Prep 20 mins
Cook 12 mins
This was a recipe I requested from Mrs. Williams almost 50 years ago after her husband brought them into work. It was and still remains the best chocolate chip cookie I've ever had. My DDs (and now my DGDs) made this in their teens and now for their families. A real favorite that has become a family tradition. The batter is a bit stiff to mix, but worth the effort and then some.
- Preheat oven to 375°.
- Cream sugar, shortening and vanilla; beat in eggs and water.
- Sift dry ingredients.
- Add to creamed mixture.
- Add chocolate chips, oats and nuts.
- Drop by teaspoonfuls onto greased cookie sheet.
- Bake for 10-12 minutes.
These cookies are awesome! So soft and chewy. I like the idea that they have oats in them, so they will be healthier to give to my kids. I opted to not use the walnuts. I have a confession to make, I couldn't stop eating the dough raw... yeah, I'm bad, hee hee. Made for Spring P.A.C. '09.

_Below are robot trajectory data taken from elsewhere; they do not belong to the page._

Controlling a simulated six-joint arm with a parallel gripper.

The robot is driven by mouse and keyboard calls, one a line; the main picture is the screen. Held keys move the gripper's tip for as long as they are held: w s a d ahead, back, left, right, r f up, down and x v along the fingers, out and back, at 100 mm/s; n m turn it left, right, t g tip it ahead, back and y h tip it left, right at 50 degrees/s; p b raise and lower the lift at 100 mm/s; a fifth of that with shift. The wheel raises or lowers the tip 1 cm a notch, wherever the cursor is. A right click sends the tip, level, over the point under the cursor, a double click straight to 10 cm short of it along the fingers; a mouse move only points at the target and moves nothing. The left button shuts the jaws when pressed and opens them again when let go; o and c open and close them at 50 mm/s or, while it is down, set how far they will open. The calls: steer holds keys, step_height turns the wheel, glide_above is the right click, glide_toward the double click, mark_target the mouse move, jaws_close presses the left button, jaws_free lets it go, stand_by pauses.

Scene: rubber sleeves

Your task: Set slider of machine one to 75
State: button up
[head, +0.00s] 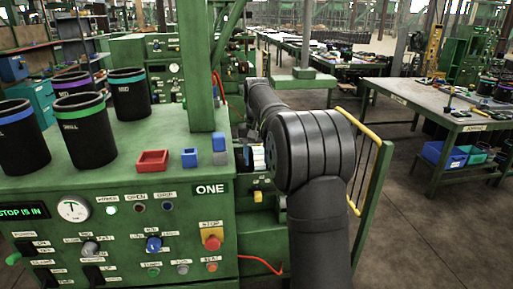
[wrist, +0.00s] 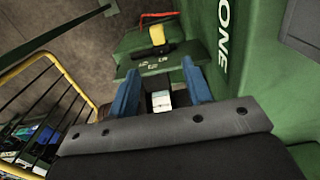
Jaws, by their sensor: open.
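Machine one (head: 130,222) is the green cabinet at the left of the head view, with a ONE label that also shows in the wrist view (wrist: 224,30). A yellow knob (wrist: 157,35), which looks like the slider, sits on a dark strip on a green ledge beside the cabinet. It shows small in the head view (head: 258,196). Small labels lie near it; its setting is too small to read. My gripper (wrist: 162,88) is open, its blue fingers apart and short of the knob. A small white piece shows between them; I cannot tell what it is. The arm partly hides my gripper in the head view.
Black cups (head: 82,130), a red tray (head: 152,160) and blue blocks (head: 189,158) stand on the cabinet top. A green post (head: 198,70) rises there. A yellow railing (head: 362,150) stands right of the arm. A red cord (wrist: 158,15) lies beyond the knob.

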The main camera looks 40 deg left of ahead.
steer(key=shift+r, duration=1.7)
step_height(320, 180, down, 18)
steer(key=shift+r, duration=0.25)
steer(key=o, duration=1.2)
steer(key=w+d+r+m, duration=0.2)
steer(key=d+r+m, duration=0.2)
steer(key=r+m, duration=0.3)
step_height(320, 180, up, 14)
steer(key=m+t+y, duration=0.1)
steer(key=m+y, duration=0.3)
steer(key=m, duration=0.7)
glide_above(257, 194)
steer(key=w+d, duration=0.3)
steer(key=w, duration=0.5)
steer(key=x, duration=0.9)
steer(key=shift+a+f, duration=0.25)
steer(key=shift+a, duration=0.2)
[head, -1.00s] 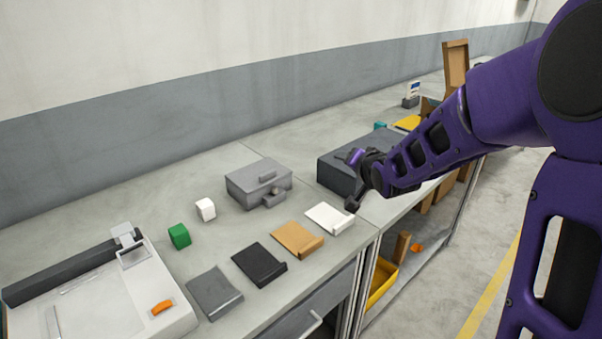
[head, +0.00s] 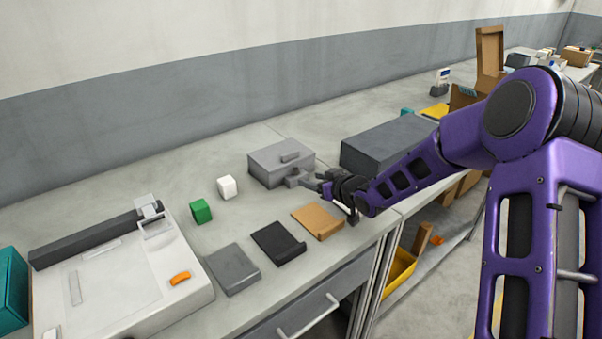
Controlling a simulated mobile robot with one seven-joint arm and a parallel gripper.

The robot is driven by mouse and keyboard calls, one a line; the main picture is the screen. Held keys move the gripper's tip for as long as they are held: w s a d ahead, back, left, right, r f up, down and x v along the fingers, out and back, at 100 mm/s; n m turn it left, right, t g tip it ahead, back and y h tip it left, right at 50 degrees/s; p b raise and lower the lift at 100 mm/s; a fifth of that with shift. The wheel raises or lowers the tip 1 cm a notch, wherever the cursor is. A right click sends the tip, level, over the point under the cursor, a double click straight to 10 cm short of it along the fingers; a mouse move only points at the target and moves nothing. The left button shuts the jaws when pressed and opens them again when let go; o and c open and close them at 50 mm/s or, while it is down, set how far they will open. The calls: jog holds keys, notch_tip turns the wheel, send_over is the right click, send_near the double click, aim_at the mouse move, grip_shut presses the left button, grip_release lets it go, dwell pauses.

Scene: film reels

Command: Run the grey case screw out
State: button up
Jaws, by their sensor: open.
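The grey case (head: 280,165) stands on the bench with its lid down and a handle on top. Its screw (head: 296,181) sticks out at the front right corner as a small grey knob. My gripper (head: 322,187) is open, just right of the screw and pointing toward it at about its height. The fingertips overlap the screw's right end in this view, and I cannot tell whether they touch it. The far finger is partly hidden.
Tan (head: 318,221), black (head: 278,243) and grey (head: 232,268) flat trays lie along the front. White (head: 227,187) and green (head: 201,211) cubes stand left of the case. A dark grey box (head: 388,143) stands close behind my wrist. A white device (head: 120,285) is at left.

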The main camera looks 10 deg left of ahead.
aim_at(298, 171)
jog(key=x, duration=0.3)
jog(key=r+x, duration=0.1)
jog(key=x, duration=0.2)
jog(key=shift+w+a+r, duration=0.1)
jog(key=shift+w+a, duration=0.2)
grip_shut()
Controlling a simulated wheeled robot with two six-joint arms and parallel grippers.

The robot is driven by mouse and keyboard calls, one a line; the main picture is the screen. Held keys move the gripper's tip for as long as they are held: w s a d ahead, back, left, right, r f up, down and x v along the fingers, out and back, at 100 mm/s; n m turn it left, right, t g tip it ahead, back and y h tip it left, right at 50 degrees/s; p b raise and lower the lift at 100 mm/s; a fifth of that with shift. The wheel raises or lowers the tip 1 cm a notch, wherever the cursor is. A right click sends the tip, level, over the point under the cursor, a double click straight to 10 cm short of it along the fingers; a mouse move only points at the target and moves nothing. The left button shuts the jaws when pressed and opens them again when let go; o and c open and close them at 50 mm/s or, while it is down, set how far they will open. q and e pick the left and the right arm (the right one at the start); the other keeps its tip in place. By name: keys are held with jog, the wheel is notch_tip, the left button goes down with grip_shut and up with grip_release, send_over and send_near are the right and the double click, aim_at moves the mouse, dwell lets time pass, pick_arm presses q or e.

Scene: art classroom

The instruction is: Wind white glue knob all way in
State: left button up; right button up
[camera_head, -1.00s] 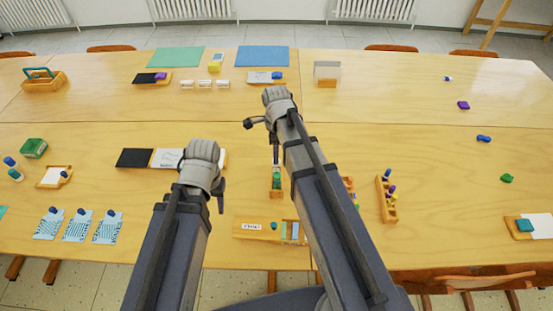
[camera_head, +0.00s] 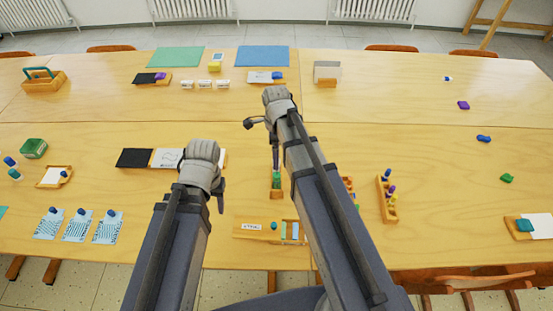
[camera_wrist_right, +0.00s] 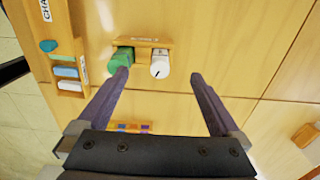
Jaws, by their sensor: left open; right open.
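The white glue (camera_wrist_right: 160,66) shows end-on in the right wrist view, a round white face with a dark line across it. It sits in an orange wooden holder (camera_wrist_right: 153,42) beside a green glue (camera_wrist_right: 121,62). My right gripper (camera_wrist_right: 157,74) is open, with one finger on each side of the white glue in the picture; the left-hand finger overlaps the green glue. I cannot tell how near the fingers are in depth. In the head view the right arm partly hides this area. My left gripper (camera_head: 221,190) is open and empty above the table.
A wooden tray (camera_head: 257,229) with coloured blocks lies near the front edge. A wooden rack (camera_head: 386,198) with several small bottles stands right of my right arm. A black-and-white card set (camera_head: 135,158) lies by the left gripper.

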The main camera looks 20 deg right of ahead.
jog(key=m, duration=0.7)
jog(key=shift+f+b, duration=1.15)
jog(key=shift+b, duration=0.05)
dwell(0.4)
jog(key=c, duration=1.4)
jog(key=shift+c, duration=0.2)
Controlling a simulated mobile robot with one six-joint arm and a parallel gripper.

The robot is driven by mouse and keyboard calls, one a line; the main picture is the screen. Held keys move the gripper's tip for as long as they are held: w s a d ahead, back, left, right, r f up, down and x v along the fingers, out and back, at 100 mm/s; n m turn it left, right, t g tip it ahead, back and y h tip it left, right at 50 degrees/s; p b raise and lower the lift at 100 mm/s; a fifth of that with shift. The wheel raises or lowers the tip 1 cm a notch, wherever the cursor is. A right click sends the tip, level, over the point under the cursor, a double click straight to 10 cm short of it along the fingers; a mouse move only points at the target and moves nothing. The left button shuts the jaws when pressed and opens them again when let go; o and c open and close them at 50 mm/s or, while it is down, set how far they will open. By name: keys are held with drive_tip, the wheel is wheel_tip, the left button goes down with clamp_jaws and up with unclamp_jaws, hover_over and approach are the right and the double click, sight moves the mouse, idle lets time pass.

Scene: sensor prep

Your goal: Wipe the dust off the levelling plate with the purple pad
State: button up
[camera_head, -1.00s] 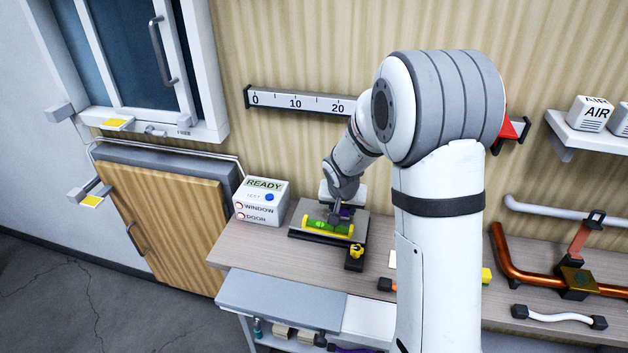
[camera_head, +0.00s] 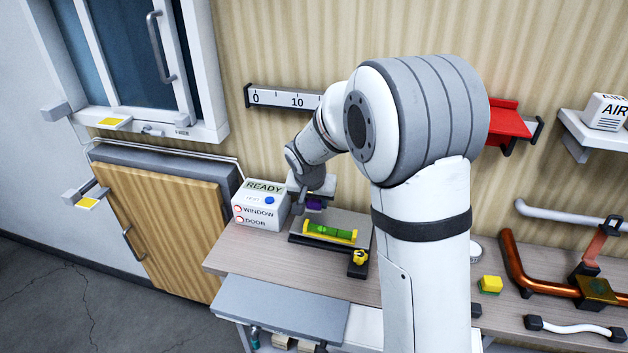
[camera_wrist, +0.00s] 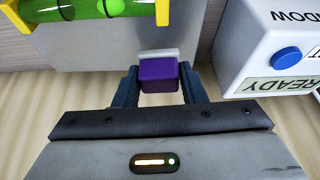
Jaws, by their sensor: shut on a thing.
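The purple pad (camera_wrist: 158,78) is a small block held between the two fingers of my gripper (camera_wrist: 158,84), which is shut on it. In the head view my gripper (camera_head: 308,204) is over the back left part of the levelling plate (camera_head: 348,221), behind the level. The grey plate also shows in the wrist view (camera_wrist: 120,42). A green spirit level with yellow ends (camera_head: 330,233) lies along the plate. I cannot tell whether the pad touches the plate. No dust can be made out on the visible plate surface.
A white READY box (camera_head: 262,205) with a blue button stands close left of my gripper. A yellow-topped black knob (camera_head: 359,260) is at the plate's front right corner. A yellow block (camera_head: 490,285) and copper pipe (camera_head: 516,262) lie further right. The wall is close behind.

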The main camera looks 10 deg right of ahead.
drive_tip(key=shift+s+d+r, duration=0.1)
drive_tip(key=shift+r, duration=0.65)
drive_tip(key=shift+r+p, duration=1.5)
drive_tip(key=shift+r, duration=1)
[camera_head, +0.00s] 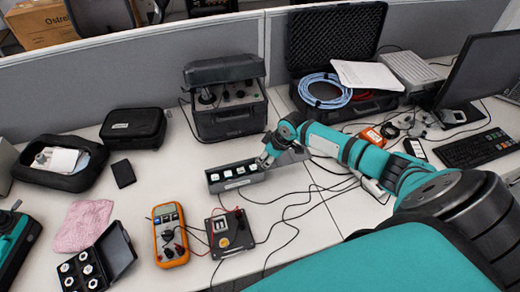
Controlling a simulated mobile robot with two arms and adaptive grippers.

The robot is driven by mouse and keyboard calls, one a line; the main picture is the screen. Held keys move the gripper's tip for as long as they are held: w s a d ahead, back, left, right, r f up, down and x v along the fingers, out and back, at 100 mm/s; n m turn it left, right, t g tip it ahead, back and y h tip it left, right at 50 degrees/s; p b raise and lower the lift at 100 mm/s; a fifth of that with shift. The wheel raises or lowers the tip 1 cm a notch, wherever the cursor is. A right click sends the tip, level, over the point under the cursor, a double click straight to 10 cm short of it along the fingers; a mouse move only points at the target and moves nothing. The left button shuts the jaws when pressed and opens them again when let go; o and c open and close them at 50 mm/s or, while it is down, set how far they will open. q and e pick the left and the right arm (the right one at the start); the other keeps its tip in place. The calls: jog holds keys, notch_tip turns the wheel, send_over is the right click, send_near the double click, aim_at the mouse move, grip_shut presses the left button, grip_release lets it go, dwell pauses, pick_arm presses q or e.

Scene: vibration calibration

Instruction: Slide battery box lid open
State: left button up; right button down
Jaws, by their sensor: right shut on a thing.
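The long grey battery box (214,184) lies at the middle of the table. Several white squares show in its open left part. A grey lid-like piece (291,157) extends at its right end, partly hidden by my arm. My right gripper (265,161) is at the box's right part and is shut on the lid, as far as I can tell; the fingertips are small and the contact is partly hidden. My left gripper is not seen.
A black instrument case (228,122) stands behind the box. An orange multimeter (170,236) and a small switch panel (229,233) lie in front. Black cables cross the table to the right. An open black case (335,40) stands at the back.

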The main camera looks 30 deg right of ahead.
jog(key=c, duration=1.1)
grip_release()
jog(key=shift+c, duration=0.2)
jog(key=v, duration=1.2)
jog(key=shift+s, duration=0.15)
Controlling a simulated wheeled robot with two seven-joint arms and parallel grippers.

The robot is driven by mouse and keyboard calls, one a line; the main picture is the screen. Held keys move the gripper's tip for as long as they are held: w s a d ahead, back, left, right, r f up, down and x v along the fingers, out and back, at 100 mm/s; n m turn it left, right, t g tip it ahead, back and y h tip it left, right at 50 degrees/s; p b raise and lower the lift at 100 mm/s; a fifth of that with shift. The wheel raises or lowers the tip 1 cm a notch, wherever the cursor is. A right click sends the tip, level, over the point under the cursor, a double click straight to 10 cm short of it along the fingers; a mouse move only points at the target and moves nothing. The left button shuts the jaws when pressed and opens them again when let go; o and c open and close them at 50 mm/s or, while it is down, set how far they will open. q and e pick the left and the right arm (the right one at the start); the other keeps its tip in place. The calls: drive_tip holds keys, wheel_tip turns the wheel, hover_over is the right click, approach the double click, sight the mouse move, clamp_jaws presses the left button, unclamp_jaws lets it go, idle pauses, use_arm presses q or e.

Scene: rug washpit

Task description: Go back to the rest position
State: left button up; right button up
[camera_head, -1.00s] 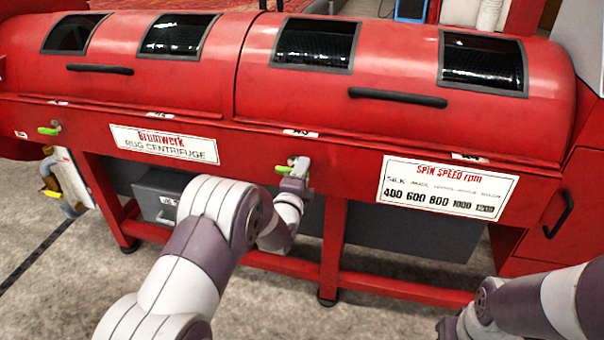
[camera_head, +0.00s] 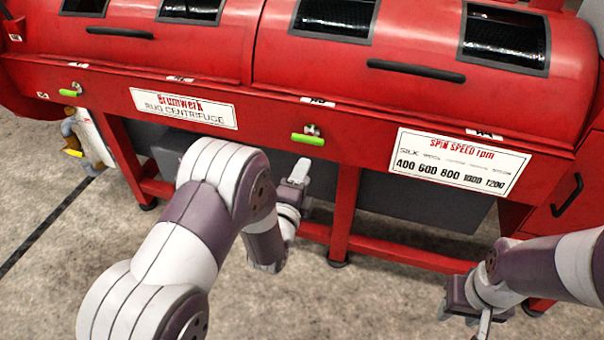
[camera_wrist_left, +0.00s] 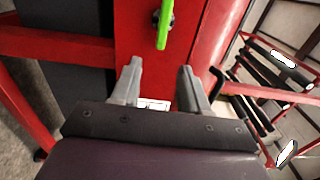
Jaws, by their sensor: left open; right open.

They say the proof of the pudding is in the eating; well, my kids gobbled these up, so they must be good! I used my stand mixer to combine the ingredients, and used the bowl shield when adding the oats and chocolate chips at step 6. (I omitted the walnuts). Be sure to grease the baking trays well, as the cookies have a tendency to stick to the bottom otherwise. They turned out delicately crisp and very tasty, and I'll definitely be making them again! Thanks for a wonderful recipe, NanaD!